CAMP GROVE (Chilton's)

        The first school for this section was organized many years ago, because legislature records indicate that provision was made in 1830 to move from the present Sheppard's church site a school building, to the south end of Carter's or White's Lane, hence the name Carter's which was applied to the school for many years afterwards.
        One reason, of course, for this early school was the fact that several prominent men lived in this community in Revolutionary War times.  Among them may be mentioned Col. Matthew Driver, who built and lived in what is the Brick House on the Horsey farm.  A complete description of this man and his home is given elsewhere in this book.  Thomas White, another large land owner, lived on what is now the Carter land.  Between the camp ground and Burrsville was the Fountain estate.  Of this family Andrew Fountain was a captain of militia in the Revolution, while Marcy Fountain becam a prominent citizen of the upper section of the country.

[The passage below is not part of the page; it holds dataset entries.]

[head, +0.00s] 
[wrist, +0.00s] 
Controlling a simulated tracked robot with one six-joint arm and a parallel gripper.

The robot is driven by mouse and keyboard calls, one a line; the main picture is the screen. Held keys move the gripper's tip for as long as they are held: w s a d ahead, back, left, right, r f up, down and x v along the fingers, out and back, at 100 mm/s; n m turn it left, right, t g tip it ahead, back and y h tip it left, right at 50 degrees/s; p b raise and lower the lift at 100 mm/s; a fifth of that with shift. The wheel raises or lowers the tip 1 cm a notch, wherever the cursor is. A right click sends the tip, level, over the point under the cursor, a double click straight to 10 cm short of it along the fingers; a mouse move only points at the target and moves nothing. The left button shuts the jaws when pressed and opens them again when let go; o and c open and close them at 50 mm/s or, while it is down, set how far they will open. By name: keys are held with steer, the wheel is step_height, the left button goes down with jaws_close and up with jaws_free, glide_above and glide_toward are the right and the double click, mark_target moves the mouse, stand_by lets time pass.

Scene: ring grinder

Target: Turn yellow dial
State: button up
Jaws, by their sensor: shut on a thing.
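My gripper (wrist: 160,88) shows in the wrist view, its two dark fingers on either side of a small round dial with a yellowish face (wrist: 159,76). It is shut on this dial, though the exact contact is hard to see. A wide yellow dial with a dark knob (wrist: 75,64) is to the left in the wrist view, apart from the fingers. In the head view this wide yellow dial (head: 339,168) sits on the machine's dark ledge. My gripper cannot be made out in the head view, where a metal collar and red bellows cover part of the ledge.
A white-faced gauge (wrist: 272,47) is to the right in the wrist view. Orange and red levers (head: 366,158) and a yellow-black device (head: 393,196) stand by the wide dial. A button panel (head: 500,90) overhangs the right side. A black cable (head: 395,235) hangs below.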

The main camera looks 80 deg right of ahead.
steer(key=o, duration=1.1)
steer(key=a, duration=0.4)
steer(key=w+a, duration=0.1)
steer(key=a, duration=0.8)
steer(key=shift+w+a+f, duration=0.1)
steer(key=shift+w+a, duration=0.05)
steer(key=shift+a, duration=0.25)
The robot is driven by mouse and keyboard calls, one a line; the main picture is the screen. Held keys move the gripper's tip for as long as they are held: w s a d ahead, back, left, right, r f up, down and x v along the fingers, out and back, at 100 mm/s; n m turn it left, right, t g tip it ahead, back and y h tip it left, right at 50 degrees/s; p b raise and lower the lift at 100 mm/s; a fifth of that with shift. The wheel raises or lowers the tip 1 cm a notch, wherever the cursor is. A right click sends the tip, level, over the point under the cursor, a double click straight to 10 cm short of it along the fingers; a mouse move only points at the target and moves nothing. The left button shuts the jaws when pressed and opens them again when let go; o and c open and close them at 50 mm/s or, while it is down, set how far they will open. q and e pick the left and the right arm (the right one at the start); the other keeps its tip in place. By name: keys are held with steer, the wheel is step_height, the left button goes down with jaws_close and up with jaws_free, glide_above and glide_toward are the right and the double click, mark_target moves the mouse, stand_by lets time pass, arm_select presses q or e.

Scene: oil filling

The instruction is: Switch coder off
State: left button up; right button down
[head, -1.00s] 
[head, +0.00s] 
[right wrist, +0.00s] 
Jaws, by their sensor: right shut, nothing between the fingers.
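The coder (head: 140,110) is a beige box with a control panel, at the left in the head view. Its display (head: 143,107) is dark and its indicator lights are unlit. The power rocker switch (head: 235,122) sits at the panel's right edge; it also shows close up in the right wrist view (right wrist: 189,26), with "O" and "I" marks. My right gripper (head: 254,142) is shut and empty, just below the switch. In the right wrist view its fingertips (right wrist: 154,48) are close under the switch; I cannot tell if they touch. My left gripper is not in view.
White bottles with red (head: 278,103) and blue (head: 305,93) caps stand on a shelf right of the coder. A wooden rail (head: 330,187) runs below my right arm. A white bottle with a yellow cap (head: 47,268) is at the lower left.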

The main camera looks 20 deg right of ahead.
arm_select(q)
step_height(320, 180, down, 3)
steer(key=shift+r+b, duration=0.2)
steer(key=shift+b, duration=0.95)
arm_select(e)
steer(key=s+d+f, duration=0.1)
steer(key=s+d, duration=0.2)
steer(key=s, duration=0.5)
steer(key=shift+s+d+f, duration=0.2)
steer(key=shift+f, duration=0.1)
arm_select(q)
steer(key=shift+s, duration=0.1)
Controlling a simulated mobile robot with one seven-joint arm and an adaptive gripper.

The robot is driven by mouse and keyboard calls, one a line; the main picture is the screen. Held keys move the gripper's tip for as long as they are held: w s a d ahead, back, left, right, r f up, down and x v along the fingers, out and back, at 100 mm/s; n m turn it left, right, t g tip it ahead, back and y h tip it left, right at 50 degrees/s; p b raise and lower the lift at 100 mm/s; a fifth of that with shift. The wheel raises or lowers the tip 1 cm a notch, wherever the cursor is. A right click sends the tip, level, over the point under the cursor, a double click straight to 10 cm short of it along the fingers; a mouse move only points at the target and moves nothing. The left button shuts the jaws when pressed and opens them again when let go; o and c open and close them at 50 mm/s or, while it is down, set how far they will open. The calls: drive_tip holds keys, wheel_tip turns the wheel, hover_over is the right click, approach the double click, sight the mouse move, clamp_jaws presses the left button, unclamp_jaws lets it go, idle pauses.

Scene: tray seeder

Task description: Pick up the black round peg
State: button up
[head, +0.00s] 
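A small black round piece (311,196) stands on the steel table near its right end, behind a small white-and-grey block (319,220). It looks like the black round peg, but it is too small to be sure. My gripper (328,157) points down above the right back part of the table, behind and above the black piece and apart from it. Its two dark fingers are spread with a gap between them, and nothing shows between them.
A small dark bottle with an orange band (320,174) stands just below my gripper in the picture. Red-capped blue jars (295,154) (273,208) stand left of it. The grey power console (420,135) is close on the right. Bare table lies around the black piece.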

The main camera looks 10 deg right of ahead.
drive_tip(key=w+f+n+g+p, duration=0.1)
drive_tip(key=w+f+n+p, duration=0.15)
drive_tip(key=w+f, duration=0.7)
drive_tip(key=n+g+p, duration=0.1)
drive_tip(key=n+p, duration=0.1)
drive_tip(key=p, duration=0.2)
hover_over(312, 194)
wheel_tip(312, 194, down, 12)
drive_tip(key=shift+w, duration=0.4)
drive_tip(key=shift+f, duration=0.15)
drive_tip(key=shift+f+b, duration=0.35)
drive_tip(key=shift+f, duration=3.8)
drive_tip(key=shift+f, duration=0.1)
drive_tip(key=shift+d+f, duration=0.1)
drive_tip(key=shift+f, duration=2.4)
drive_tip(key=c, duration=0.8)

        At this time or a little later, William Chilton possessed the land around the camp ground and former mill site and erected at the head of Chapel Branch a mill which continued for many years.  Upon the school's being located on his land, or a lot thereform, it was given the name of Chilton's, which is use by many at present, though the official name is Camp Grove.

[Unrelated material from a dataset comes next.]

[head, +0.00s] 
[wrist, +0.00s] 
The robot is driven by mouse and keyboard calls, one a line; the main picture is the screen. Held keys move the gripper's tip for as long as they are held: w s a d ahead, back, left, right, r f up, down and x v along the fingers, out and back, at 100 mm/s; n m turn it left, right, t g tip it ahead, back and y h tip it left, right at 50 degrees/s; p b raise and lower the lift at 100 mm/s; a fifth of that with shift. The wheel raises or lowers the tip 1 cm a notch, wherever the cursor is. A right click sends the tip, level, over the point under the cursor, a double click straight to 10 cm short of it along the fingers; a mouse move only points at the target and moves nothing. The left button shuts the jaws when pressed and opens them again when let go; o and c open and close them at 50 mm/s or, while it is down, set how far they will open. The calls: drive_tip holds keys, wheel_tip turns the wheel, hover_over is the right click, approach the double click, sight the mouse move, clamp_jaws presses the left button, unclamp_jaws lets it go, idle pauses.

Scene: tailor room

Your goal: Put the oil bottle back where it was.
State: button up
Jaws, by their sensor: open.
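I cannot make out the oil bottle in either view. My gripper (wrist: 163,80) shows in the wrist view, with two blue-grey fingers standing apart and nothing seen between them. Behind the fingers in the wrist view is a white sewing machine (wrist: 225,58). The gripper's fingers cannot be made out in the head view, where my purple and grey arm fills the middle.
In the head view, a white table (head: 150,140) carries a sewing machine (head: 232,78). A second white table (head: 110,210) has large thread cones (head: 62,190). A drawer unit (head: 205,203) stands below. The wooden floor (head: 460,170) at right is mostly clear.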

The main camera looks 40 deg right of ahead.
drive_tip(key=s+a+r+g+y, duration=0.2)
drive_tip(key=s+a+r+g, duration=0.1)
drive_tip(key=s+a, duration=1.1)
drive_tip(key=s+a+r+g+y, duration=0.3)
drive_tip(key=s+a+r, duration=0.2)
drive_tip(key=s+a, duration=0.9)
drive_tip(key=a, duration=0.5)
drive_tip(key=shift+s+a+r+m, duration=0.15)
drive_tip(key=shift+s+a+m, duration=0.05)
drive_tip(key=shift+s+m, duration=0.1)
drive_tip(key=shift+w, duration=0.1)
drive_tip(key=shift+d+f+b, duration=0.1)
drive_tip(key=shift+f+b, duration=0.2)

        Two school buildings have been burned on the site of the present one which was erected in 1918 through the cooperative efforts of a few enterprising residents of the community.
        Camp Grove School takes its name from being on a part of the old Chilton's camp ground.  For many years this grove was annually tented, and religious services held under the auspice of the Methodist Protestant denomination.  Along with improvement in travel and other changes in events, the camp, in the main, has ceased to function as in olden times, and is rapidly disappearing.